The Dependency Walker is a great utility to figure out DLL problems. Here is a simple illustration of its use.
I was recently working on code shared by a friend. The C++ code compiled fine under Visual Studio 2010, but when executed would pop up this error message:
The error message:
The program can’t start because MSVCR80.dll is missing from your computer. Try reinstalling the program to fix this problem.
MSVCR80.dll as MS (Microsoft) VCR (Visual C Runtime) 80 (Visual Studio 2005) library.
The age old Windows trick of getting
MSVCR80.dll from some other computer and putting it in the directory of the .exe did not work. This is because Windows now ships with a SxS system to maintain DLLs of various versions. This requires manifest files and other complicated machinery to work.
Installing the Windows 7 Platform SDK, the older Windows Server 2003 Platform SDK and Visual C++ 2005 Redistributable packages did not work either.
Having no further clue to this problem, I decided to use Dependency Walker. Execute the
depends.exe and open the .exe which is throwing the error.

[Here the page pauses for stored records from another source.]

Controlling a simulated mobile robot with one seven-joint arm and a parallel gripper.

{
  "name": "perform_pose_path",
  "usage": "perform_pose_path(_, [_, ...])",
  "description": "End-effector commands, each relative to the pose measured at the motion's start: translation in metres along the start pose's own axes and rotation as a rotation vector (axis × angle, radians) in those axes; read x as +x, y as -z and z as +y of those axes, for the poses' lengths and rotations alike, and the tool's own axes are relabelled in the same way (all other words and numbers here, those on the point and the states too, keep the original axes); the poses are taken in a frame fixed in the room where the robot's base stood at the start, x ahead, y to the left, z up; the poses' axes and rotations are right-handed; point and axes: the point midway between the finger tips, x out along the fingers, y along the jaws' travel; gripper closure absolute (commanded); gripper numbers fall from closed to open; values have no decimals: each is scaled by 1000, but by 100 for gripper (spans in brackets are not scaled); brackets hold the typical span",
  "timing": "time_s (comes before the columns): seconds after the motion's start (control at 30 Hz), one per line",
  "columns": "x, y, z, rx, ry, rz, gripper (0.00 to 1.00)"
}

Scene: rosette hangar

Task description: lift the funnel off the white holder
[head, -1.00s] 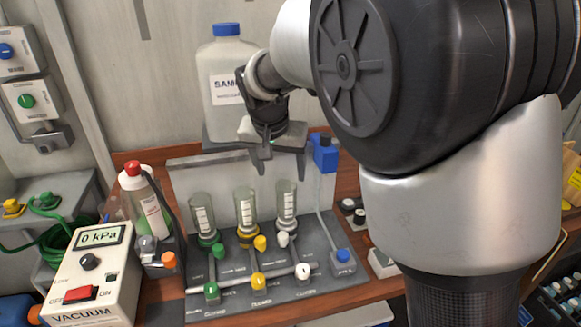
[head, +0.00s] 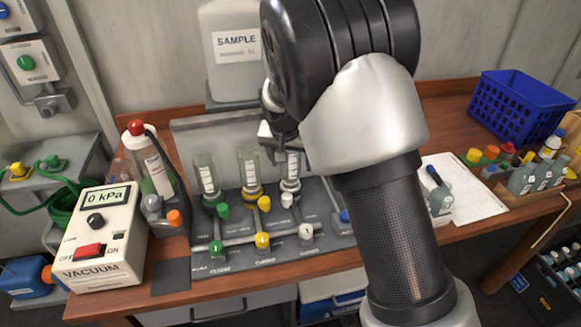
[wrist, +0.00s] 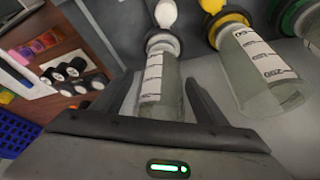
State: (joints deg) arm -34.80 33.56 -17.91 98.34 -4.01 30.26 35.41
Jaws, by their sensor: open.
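The funnel on the white holder (head: 291,168) is a clear cylinder with a white graduated label, the rightmost of three on the grey manifold. In the wrist view the same funnel (wrist: 157,75) sits in its white holder (wrist: 162,40), above a white valve knob (wrist: 166,13). My gripper (wrist: 162,98) is open, with one dark finger on each side of the funnel's rim end. A gap seems to show on both sides. In the head view my gripper (head: 280,138) is at the funnel's top, its fingertips partly hidden by my arm.
Close to the left stand the yellow-holder funnel (head: 250,172) and the green-holder funnel (head: 208,178). The sample bottle (head: 236,55) is behind and above. A vacuum box (head: 98,235) and a red-capped bottle (head: 152,160) are left. A blue basket (head: 515,105) and a paper sheet (head: 465,190) lie right.

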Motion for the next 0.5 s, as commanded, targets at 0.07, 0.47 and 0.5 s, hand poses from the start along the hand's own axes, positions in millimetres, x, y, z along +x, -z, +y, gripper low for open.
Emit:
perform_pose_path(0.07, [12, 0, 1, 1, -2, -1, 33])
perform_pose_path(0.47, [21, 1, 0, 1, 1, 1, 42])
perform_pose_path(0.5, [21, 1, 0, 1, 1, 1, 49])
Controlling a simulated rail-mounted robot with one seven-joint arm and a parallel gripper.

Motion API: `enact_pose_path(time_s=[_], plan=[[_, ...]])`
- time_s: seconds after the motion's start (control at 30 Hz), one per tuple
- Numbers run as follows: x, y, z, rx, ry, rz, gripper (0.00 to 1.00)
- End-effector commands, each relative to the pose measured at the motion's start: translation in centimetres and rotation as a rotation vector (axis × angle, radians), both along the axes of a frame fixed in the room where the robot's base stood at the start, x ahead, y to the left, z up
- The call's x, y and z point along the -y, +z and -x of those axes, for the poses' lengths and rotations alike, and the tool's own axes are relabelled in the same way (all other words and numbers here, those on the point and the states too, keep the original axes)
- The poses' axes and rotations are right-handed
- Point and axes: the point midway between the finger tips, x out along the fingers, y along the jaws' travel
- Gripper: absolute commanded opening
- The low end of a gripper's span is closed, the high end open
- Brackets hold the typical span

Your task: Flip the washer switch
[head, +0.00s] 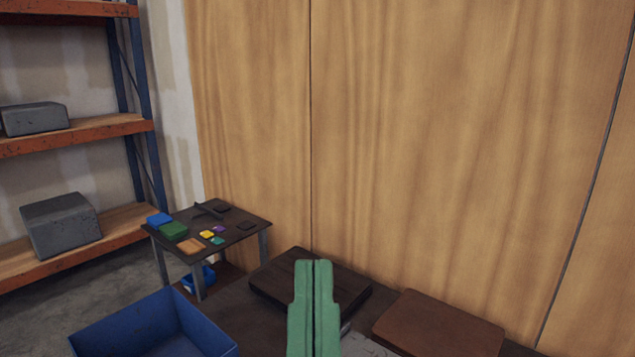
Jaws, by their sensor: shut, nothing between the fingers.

Dependency Walker immediately found the 3 DLLs which were causing problems. These are displayed in red in the middle pane:
To figure out the origin of the use of these DLLs, right-click on any of the problematic DLL in the middle pane and choose Highlight matching module in tree. This shows the origin of the problem in the dependency tree displayed in the top pane:
Bingo! So, a third party DLL named
ILMIMF.dll that was linked with the C++ code was the cause of the error. Rebuilding this DLL separately from its source code and relinking the rest of the project fixed the error.